> GOAL:
Produce a word-for-word copy of the listing below without its pictures.

> AVAILABLE DATA:
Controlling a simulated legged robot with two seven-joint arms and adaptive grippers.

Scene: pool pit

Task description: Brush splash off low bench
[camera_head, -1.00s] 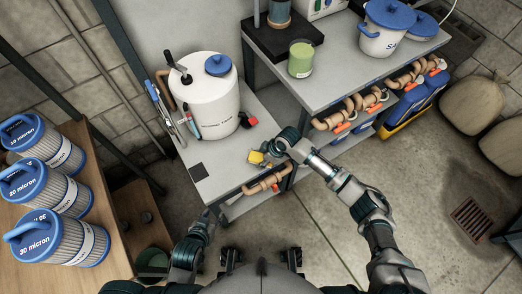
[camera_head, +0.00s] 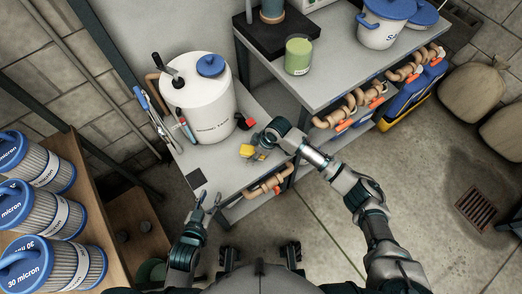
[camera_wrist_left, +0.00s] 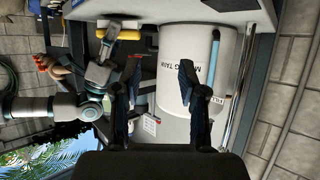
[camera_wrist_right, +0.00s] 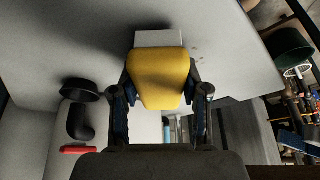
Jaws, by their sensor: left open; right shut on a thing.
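The low bench (camera_head: 226,172) is a grey top at left centre, with a white mixing tank (camera_head: 200,98) on it. My right gripper (camera_head: 258,148) is shut on a yellow brush-like tool (camera_head: 247,151), low over the bench in front of the tank. In the right wrist view, the yellow tool (camera_wrist_right: 158,78) sits between the fingers, with a pale block (camera_wrist_right: 158,39) at its far end. Small dark specks (camera_wrist_right: 198,52) lie on the bench beside it. Whether the tool touches the bench is unclear. My left gripper (camera_head: 208,198) is open and empty near the bench's front edge.
A dark square (camera_head: 196,178) lies on the bench's front left. Tools (camera_head: 158,122) stand left of the tank; a black-and-red item (camera_head: 244,121) is right of it. A pipe (camera_head: 268,187) runs below the front edge. A higher bench (camera_head: 330,70) stands right, filter cartridges (camera_head: 45,212) left.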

> EXERCISE RESPONSE:
Controlling a simulated legged robot with two seven-joint arms and adaptive grippers.

Scene: pool pit

Task description: Brush splash off low bench
[camera_head, -1.00s] 
[camera_head, +0.00s] 
[camera_wrist_left, +0.00s] 
[camera_wrist_right, +0.00s] 
Jaws, by their sensor: left open; right shut on a thing.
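The low bench (camera_head: 226,172) is a grey top at left centre, with a white mixing tank (camera_head: 200,98) on it. My right gripper (camera_head: 258,148) is shut on a yellow brush-like tool (camera_head: 247,151), low over the bench in front of the tank. In the right wrist view, the yellow tool (camera_wrist_right: 158,78) sits between the fingers, with a pale block (camera_wrist_right: 158,39) at its far end. Small dark specks (camera_wrist_right: 198,52) lie on the bench beside it. Whether the tool touches the bench is unclear. My left gripper (camera_head: 208,198) is open and empty near the bench's front edge.
A dark square (camera_head: 196,178) lies on the bench's front left. Tools (camera_head: 158,122) stand left of the tank; a black-and-red item (camera_head: 244,121) is right of it. A pipe (camera_head: 268,187) runs below the front edge. A higher bench (camera_head: 330,70) stands right, filter cartridges (camera_head: 45,212) left.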

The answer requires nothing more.